イイ沢伏流部 イイ沢標高約1425m地点のマーク
・10:55:Y字状の二股(約1,470m地点)を右に入る。この辺りから沢はさらに狭くなり両側から伸びた笹・ダケカンバと苔むして滑る岩で遡行は難渋し時間が掛った。
イイ沢上部二股 イイ沢上部にて
・12:00:(約1,600m地点、イイ沢川原の標高差約100m下、ここまで平標新道ケルンから休憩を含めて4時間強)。先行した渡辺はイイ沢川原に到達し、後続を暫く待ったが来ないので下山して来た。“イイ沢川原の直下付近はクマザサの藪こぎで時間が掛かった。川原のケルンは崩れていたが存在していた。また、川原には笹が一面生えていて昔の面影は無い”と言う。川原からは何処を下っても昔の様に沢の本流に戻れるとの事。

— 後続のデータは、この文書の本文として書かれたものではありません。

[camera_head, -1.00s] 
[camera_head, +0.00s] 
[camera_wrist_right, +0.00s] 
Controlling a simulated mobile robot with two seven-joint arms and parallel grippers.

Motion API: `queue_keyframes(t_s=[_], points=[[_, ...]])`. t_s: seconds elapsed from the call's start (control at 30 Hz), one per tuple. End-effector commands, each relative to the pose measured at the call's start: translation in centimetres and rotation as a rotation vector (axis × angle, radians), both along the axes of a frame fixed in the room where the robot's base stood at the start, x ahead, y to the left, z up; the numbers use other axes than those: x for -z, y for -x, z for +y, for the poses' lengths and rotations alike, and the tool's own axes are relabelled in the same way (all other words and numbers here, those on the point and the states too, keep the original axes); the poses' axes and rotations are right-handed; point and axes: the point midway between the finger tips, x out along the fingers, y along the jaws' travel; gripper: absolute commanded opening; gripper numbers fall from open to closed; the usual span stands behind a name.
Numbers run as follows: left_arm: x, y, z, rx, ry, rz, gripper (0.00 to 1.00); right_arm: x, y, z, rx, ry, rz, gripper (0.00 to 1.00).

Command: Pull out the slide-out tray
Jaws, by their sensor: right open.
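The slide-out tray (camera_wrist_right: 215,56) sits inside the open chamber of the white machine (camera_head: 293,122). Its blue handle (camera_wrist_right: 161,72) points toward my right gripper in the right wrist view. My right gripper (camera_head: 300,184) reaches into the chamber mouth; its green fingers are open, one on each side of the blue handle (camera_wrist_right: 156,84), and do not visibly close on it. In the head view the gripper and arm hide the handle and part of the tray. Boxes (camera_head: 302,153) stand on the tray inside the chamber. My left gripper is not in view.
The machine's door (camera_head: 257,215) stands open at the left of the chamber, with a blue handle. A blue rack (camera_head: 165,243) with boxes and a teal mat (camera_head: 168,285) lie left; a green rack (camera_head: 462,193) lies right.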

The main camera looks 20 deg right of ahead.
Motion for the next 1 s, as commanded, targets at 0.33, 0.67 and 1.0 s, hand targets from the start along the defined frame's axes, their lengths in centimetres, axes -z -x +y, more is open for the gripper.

暗くなるまでに沢跳びを終え平標新道ケルンに戻る下降時間を考え、また1名はイイ沢川原に達しているので遡行はここまでとし少し下って休憩後下山開始。
イイ沢上部の様子:標高約1600m地点 イイ沢上部の様子(2)
・14:00:イイ沢出合(約1,140m)、マークキング付け。
・15:00:ダイコンオロシ沢出合、大岩にマーキング付け。東ゼンに入った朝の2人組が下山して来て追い抜いて行った。東ゼン大滝は水量多くて登れず断念して戻って来たと云う。
イイ沢出合に戻る ダイコンオロシ沢出合
ダイコンオロシ沢出合(左手の流れ) 山荘前吊橋帰着
・15:15:平標新道出合ケルン着。
・16:30:山荘着。暗くなりかけた杉林の中を急ぎ、先輩諸氏により薪入れと整理が終わっていた山荘に戻った。
・夜の懇談で今日の結果を宮本先輩ら先輩諸氏等に報告してイイ沢ルート調査は一応終了した。
おわりに
雨の翌日と云うだけでなく、昔とは異なりイイ沢上部はダケカンバなどの潅木が生い茂り水の涵養力が増したためか水量が多く苔むして滑り易い沢石で予想以上に時間がかかった。山荘からの往復に10時間を要してもメンバー全員が川原まで到達出来なかったが先行した1名は川原まで行き、イイ沢ルート全体の様子は掴めることが出来、主要なポイントにはマークを付けた。40数年前と較べた体力、バランスの衰えはいかんともし難いが、はき物などの装備での補い、時期(日照・行動時間、水量など)を考えればこの沢を使った登行・下降は無理ではない。しかし、イイ沢川原から上の仙ノ倉岳 直下のダケカンバ・ササなど植生・藪の状態も仙ノ倉山からの下山ルートとして使えるかは不明で、課題は依然として残ったままではある。
(2008.11.25:荒井記)
(注)写真は参加メンバー提供。標高はカシオ・プロトレックPRW-1000による概数。